Dorothy L. Mella. Stone Power (New York: Warner Books, 1986) 115 p. ref. ill. 2 color plates.
Originally Published by Brotherhood of Life, as Stone Power II
ISBN: 0-446-38696-0

Shorter than Cunningham's Encyclopedia of Crystal, Gem & Metal Magic but also more colloquial and readable, this work predates Cunningham by more than 10 years (the oriinal was published in 1975).

The first two chapters cover, in general terms, history and use of gemstones. This is followed up by a 'Gem and Stone Personality' quiz, based on the gemstones you personally identify with. Following this are chapters on the healing powers of gemstones, wearing gemstones, and 'identifying' stones (that is, the mineralogical qualities of stones).

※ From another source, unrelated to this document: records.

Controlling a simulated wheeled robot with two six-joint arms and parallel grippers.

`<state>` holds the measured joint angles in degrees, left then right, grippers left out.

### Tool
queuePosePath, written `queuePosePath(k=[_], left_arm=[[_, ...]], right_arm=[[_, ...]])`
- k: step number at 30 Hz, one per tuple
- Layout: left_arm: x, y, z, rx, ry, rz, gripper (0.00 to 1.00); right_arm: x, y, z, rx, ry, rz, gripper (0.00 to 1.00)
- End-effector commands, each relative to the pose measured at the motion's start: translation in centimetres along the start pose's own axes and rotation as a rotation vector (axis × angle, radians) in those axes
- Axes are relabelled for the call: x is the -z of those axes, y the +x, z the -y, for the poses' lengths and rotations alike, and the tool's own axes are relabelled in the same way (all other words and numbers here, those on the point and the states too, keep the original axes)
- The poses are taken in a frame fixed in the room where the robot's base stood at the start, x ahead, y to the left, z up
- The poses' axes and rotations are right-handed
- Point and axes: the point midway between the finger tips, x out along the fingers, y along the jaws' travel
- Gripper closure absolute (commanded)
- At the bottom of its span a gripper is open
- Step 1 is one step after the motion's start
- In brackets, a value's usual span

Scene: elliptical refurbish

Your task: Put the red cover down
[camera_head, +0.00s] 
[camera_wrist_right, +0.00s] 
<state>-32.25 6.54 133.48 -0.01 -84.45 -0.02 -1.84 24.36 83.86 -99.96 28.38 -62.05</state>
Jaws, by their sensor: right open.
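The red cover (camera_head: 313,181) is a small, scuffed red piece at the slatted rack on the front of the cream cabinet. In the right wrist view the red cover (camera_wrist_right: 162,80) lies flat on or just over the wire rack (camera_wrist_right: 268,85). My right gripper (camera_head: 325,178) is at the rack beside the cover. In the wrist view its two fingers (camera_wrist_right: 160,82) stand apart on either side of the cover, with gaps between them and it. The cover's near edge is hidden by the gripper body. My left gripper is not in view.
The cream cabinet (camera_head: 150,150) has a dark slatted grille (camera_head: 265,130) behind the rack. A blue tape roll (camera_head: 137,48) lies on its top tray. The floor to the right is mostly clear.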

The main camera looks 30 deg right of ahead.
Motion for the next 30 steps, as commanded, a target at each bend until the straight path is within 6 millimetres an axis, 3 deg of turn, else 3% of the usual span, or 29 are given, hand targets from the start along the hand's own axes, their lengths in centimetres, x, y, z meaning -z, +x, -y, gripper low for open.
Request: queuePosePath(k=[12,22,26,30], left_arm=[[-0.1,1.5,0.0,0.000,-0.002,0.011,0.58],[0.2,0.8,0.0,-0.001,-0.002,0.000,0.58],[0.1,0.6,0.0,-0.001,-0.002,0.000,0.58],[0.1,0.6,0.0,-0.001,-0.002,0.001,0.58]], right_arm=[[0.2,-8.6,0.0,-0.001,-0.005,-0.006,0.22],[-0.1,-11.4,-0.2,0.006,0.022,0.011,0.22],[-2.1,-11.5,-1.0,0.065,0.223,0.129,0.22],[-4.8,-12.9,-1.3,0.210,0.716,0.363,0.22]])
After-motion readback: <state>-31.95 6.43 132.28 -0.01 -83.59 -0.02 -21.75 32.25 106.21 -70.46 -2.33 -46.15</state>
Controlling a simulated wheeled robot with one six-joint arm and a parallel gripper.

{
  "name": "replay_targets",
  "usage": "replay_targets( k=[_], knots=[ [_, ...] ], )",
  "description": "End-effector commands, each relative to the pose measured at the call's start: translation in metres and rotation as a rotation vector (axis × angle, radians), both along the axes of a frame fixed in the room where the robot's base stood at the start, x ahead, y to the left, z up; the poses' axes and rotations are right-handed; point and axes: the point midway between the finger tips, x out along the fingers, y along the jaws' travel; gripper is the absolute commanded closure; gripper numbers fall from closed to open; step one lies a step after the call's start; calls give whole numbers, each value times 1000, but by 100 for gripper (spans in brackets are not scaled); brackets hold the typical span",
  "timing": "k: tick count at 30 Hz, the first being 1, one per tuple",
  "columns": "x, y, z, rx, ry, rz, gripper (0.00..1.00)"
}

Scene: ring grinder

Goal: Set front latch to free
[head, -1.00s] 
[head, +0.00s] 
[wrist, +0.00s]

The central section, the A-Z of Stone Power, profiles 48 stones, including details on different agates and quartzes, as well as petrified wood, bone & ivory, shells, and scarabs. Brief mineralogical information and folklore and historical uses are mixed with recommendations for why and how to use the stone. The author's chatty tone implies an in-depth working familiarity with all the stones profiled.

Further notes include stone/metal combinations, alternative ways to use them, color properties, and charts of recommendations for professions, problem solving, performance aids, attitude balancing aids, and a list of gems of the ancients. There are two color plates showing a variety of gemstones, and an excellent one page list of references for further reading.

Though this sounds dense, each of the chapters is very short and readable. Mella is generally new-agey, but not as wifty as Cunningham (she doesn't preach against pearls, for instance, despite the deaths of oysters). Mella does a much better job than Cunningham with the agates, also. I don't agree with her on the best stone/metal combinations, but they are in line with traditional recommendations. I also wouldn't be bound by her charts on what does what, but use them as a guide for exploring the use of stones. I actually quite like the personality test as a way to 'get to know' stones, also.

In general, this is an excellent work for the beginner, though Cunningham's chapter on getting to know the stones would also be useful to the novice. It is a friendly, chatty book, full of practical (rather than mystical) suggestions, though it is a little bit like getting magickal advice from Barbara Cartland.